■ TASK TO COMPLETE
Write each record again exactly as it stands.

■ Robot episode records
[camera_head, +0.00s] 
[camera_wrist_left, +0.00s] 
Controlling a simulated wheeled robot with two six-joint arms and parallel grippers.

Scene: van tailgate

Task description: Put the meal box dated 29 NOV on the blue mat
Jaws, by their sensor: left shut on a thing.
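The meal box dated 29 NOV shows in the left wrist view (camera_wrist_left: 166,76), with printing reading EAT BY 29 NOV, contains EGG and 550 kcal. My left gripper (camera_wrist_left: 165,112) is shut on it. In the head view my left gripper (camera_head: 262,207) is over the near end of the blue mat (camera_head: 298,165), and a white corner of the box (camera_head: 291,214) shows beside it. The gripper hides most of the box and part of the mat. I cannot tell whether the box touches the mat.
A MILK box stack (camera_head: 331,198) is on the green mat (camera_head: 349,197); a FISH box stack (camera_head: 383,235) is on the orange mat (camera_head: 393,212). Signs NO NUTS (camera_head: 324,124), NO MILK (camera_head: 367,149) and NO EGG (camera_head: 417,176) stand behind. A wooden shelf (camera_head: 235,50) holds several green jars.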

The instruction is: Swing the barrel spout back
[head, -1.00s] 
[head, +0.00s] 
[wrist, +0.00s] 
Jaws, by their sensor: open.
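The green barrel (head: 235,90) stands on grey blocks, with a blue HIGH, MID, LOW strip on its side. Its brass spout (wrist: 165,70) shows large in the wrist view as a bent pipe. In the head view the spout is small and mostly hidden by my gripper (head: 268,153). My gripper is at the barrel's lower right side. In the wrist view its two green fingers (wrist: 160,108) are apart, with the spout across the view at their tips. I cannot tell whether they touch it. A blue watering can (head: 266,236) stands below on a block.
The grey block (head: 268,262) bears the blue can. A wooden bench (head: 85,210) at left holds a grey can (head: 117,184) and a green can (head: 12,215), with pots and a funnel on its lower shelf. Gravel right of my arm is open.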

■ RESULT OF THIS EXERCISE
[camera_head, +0.00s] 
[camera_wrist_left, +0.00s] 
Controlling a simulated wheeled robot with two six-joint arms and parallel grippers.

Scene: van tailgate

Task description: Put the meal box dated 29 NOV on the blue mat
Jaws, by their sensor: left shut on a thing.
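The meal box dated 29 NOV shows in the left wrist view (camera_wrist_left: 166,76), with printing reading EAT BY 29 NOV, contains EGG and 550 kcal. My left gripper (camera_wrist_left: 165,112) is shut on it. In the head view my left gripper (camera_head: 262,207) is over the near end of the blue mat (camera_head: 298,165), and a white corner of the box (camera_head: 291,214) shows beside it. The gripper hides most of the box and part of the mat. I cannot tell whether the box touches the mat.
A MILK box stack (camera_head: 331,198) is on the green mat (camera_head: 349,197); a FISH box stack (camera_head: 383,235) is on the orange mat (camera_head: 393,212). Signs NO NUTS (camera_head: 324,124), NO MILK (camera_head: 367,149) and NO EGG (camera_head: 417,176) stand behind. A wooden shelf (camera_head: 235,50) holds several green jars.

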The instruction is: Swing the barrel spout back
[head, -1.00s] 
[head, +0.00s] 
[wrist, +0.00s] 
Jaws, by their sensor: open.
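The green barrel (head: 235,90) stands on grey blocks, with a blue HIGH, MID, LOW strip on its side. Its brass spout (wrist: 165,70) shows large in the wrist view as a bent pipe. In the head view the spout is small and mostly hidden by my gripper (head: 268,153). My gripper is at the barrel's lower right side. In the wrist view its two green fingers (wrist: 160,108) are apart, with the spout across the view at their tips. I cannot tell whether they touch it. A blue watering can (head: 266,236) stands below on a block.
The grey block (head: 268,262) bears the blue can. A wooden bench (head: 85,210) at left holds a grey can (head: 117,184) and a green can (head: 12,215), with pots and a funnel on its lower shelf. Gravel right of my arm is open.

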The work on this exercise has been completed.